REVIEW: there's a lot that is lacking in the experience of using this camera. The blackbird's viewfinder is not ground glass, it's a quasi optical finder with mirror. This kind of finder one can also see on old Argus TLRs (also available on ebay for cheap). But the viewfinder of the Blackbird is really messed up and hard to see through. If this camera cost $15 or $25 I'd consider it, but it's not. No one should pay over $100 for a camera like this, it's just not worth it and this ridiculous price flies in the face of the "toy" camera movement. People bought the holga and the diana because they were cheap AND they made interesting images.

Overall the controls of the Blackbird are fine.

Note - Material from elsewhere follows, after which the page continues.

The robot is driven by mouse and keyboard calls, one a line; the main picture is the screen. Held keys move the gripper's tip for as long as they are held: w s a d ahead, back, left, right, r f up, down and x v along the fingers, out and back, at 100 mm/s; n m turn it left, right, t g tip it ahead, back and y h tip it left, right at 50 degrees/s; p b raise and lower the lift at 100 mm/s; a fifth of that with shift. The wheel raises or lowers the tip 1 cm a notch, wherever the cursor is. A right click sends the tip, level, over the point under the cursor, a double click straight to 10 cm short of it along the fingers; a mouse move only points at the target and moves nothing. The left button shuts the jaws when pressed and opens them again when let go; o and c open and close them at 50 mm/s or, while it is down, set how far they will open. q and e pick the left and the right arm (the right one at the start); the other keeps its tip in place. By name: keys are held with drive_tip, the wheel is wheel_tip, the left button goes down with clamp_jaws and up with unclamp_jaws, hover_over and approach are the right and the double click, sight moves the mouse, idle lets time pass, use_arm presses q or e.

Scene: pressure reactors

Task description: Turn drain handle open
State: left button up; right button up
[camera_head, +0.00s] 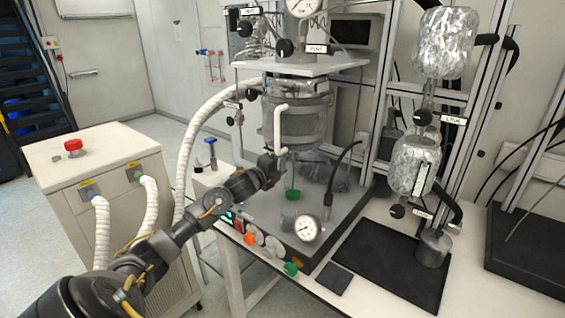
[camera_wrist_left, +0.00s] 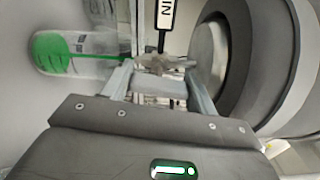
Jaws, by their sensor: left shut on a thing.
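My left gripper (camera_head: 273,166) is just below the reactor vessel (camera_head: 301,118) in the head view. In the left wrist view, the fingers of my left gripper (camera_wrist_left: 160,72) are shut on a small grey metal piece, which I take as the drain handle (camera_wrist_left: 158,62). My right gripper is in neither view.
A glass vessel with green in it (camera_wrist_left: 55,50) is close beside the left finger. The vessel's dark round body (camera_wrist_left: 265,60) is close on the right. A pressure gauge (camera_head: 307,228) stands on the bench front. A cabinet with a red button (camera_head: 73,145) stands left.

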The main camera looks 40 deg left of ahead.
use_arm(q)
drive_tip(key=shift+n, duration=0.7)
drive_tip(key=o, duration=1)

They give you a very good range of manual focus from 0.8 meters to infinity. The shutter is smooth and crisp. The overall look and feel of the camera is very nice. (not $120 nice, more like $20 nice!)

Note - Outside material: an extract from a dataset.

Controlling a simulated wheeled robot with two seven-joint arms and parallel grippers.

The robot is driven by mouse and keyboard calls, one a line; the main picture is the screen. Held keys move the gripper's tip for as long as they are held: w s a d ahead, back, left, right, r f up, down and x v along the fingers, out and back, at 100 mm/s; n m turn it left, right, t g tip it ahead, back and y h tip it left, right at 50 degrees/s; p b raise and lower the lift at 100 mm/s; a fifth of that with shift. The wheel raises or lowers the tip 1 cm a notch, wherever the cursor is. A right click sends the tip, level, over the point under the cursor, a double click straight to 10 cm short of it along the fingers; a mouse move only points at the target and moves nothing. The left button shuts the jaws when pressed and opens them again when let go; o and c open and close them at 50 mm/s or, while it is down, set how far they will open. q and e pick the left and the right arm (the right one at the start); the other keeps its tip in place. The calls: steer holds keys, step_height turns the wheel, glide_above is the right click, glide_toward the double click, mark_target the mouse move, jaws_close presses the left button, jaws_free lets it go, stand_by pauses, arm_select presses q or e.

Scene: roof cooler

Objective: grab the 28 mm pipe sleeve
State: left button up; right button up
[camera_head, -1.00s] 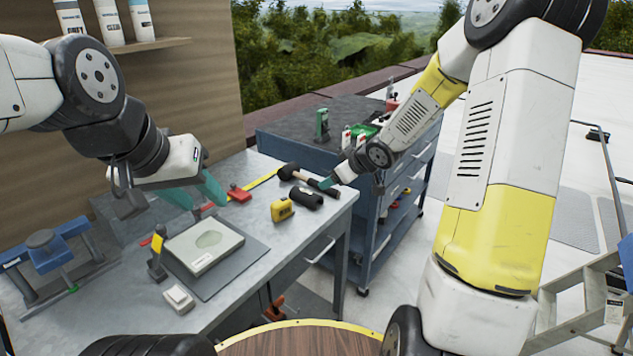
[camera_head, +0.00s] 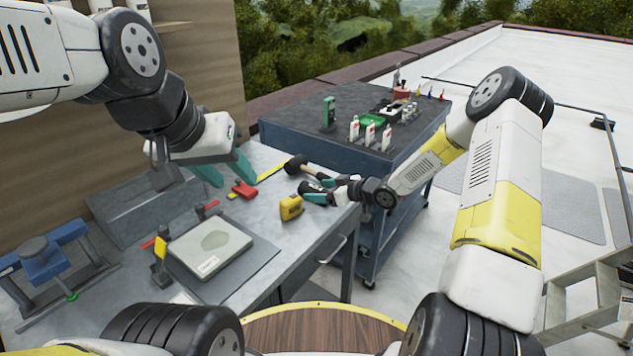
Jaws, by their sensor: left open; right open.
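A short black cylinder, which looks like the 28 mm pipe sleeve (camera_head: 308,187), lies on the grey workbench (camera_head: 290,255) near its right edge. My right gripper (camera_head: 318,191) is open with its teal fingers at the sleeve, one on the near side and one on the far side. The gripper hides part of the sleeve, and I cannot tell whether the fingers touch it. My left gripper (camera_head: 226,174) is open and empty, above the back left of the bench, well left of the sleeve.
A yellow tape measure (camera_head: 291,207) sits just left of the sleeve. A black-headed mallet (camera_head: 297,165) lies behind it. A red tool (camera_head: 244,190) and a flat grey case (camera_head: 210,247) are further left. A blue cart (camera_head: 350,145) with bottles stands behind the bench.

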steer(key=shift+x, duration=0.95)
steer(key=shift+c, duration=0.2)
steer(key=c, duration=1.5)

For those who want to get into medium format cameras, forget about this one. The film format is 35mm and the viewfinder sucks. If you want to do 35mm toy camera work there are a lot of toy 35mm cameras out there that will be easier and more fun to use. Medium format does make a difference and having a good clear way to frame a photo means a lot to getting a good composition - even in toy cam land.

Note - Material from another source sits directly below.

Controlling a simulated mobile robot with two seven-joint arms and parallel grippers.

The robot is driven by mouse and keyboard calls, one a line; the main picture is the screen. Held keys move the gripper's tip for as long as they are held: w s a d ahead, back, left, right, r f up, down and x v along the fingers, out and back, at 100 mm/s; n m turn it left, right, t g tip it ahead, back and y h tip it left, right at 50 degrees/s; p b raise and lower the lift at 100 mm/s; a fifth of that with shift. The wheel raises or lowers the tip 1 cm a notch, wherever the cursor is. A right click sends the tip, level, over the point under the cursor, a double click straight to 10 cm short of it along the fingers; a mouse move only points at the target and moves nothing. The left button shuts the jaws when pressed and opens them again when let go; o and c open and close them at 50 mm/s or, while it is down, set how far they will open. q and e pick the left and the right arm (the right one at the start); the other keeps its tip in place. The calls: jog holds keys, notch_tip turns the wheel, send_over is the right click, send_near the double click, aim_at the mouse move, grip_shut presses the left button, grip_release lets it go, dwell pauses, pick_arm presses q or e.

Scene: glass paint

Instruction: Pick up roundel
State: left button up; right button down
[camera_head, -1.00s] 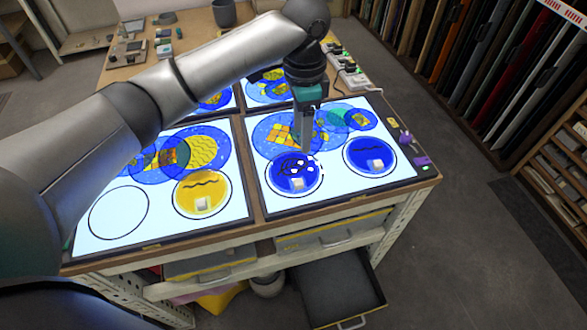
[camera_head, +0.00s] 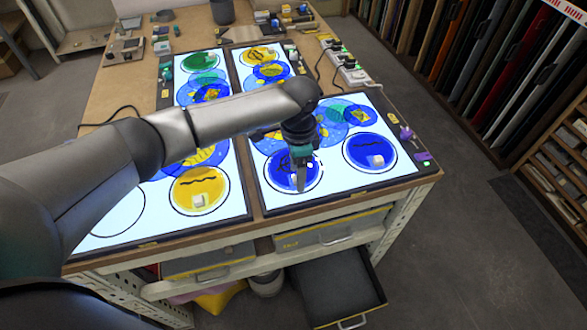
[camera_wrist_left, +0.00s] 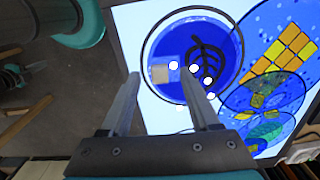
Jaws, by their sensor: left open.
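Several painted roundels lie on lit panels. A blue roundel with a dark leaf drawing (camera_head: 279,181) and a small pale block lies on the front right panel, partly hidden by my left gripper (camera_head: 301,186). In the left wrist view this blue roundel (camera_wrist_left: 222,52) and its pale block (camera_wrist_left: 160,73) show past the fingertips. The left gripper (camera_wrist_left: 160,82) is open and empty, its fingers apart, pointing down over the roundel. I cannot tell whether it touches the block. A second blue roundel (camera_head: 357,143) lies to the right, a yellow roundel (camera_head: 190,184) to the left. My right gripper is out of view.
An empty outlined circle (camera_head: 117,212) is on the front left panel. Overlapping blue discs (camera_head: 352,115) lie behind the front roundels. A power strip (camera_head: 350,72) stands along the right side. An open drawer (camera_head: 340,287) juts out below the table's front.

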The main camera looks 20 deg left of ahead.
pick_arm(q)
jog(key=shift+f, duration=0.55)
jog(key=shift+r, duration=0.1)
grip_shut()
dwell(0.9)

I did not buy one of these partly because I have not seen one cheap enough yet. I tried out a Blackbird that was loaned to me for evaluation. If I ever find an orange version of the blackbird selling for under $25 I'll very likely pick one up for myself, but it will be with some reservations. And aside from the bad viewfinder the other reservations are due to the 35mm film format. Yes I understand you can get this processed at a lot of places. And yes I get that you can use frame inserts to change the format from beyond 35mm to a cropped 24mm square, but that's not going to yield the same kind of results I would get from my holga shooting fuji instant film or 120 film. The holga also allows the photographer to use external flash and/or studio strobes. The holga is not as designery cute as the Blackbird, but if you want really cute there are a lot of old cameras on ebay that are seriously cute, seriously cheap, and which will be a lot more fun to use. Look for an old Argus, Voigtlander, and Yashica.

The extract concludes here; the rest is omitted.